--- Exercise description ---
In the entries below, repeat only the lines between those holding "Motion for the" and "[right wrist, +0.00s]", inclusive. Leave pictures out.

--- Records ---
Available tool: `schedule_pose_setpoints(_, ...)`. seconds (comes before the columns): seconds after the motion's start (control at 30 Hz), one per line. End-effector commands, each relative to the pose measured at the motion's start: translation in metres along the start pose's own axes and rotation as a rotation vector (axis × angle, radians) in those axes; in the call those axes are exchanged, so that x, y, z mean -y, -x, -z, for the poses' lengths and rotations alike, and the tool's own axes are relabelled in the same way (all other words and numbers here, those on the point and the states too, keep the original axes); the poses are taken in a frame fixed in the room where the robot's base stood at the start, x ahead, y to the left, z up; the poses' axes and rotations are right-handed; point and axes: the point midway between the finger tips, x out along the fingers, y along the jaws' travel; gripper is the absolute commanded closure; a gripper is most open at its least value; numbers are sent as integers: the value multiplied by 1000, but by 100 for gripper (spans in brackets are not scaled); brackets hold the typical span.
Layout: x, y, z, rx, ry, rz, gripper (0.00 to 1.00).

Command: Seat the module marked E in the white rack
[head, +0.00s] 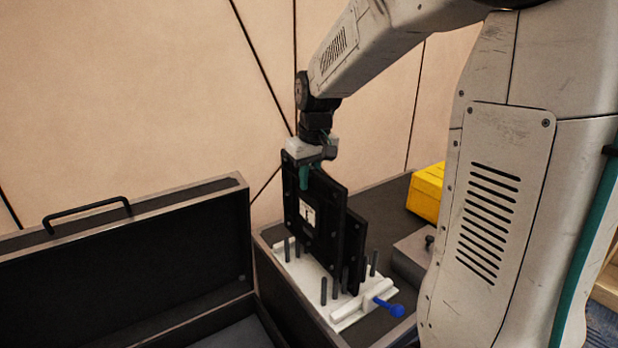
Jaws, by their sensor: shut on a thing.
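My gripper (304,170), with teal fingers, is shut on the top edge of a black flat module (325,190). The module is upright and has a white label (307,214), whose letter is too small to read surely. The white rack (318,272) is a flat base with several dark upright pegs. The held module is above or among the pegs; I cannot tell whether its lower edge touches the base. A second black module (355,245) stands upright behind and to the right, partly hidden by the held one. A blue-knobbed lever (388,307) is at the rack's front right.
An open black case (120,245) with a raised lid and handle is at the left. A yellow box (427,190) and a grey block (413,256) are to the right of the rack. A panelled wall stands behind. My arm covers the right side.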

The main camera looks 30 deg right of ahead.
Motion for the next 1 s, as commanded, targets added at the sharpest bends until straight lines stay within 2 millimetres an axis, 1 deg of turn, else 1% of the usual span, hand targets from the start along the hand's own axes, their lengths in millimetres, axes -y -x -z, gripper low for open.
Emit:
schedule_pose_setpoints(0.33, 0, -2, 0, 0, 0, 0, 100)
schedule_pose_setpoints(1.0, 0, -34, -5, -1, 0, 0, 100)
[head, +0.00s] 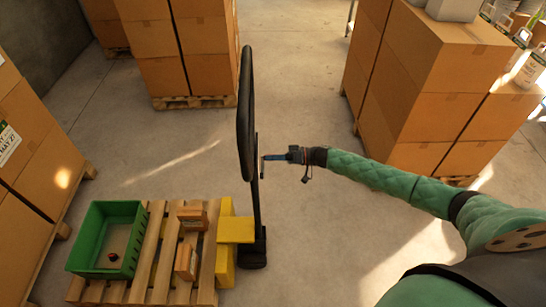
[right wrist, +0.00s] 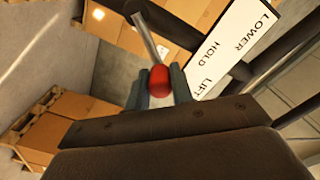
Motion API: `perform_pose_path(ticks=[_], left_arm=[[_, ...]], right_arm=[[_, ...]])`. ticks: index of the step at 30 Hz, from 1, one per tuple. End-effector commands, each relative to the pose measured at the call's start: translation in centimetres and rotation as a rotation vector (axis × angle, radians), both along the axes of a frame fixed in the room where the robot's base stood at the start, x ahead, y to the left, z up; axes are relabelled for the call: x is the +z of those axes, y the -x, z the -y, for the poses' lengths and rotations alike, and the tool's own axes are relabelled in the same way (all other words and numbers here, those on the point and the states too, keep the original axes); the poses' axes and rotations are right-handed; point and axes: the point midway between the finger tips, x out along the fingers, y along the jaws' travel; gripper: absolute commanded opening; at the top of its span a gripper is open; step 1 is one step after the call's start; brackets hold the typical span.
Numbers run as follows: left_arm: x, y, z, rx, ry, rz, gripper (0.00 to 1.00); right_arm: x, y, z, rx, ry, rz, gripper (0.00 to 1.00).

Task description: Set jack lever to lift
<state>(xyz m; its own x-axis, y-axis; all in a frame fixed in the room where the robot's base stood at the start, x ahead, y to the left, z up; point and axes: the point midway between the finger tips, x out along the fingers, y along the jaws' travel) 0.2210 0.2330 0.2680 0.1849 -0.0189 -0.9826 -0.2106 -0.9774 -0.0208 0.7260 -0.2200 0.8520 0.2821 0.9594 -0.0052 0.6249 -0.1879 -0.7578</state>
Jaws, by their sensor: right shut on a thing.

--- In response ---
Motion for the next 1 s, as commanded, targets added at the sharpest bends until straight lines stay within 2 millimetres an axis, 1 deg of turn, else 1% of the usual span, hand targets from the start along the hand's own axes, their lengths in millimetres, axes -y -x -z, gripper low for open.
Emit:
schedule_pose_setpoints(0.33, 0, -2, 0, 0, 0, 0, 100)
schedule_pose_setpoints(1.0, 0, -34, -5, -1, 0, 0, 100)
[head, +0.00s] 
[right wrist, +0.00s] 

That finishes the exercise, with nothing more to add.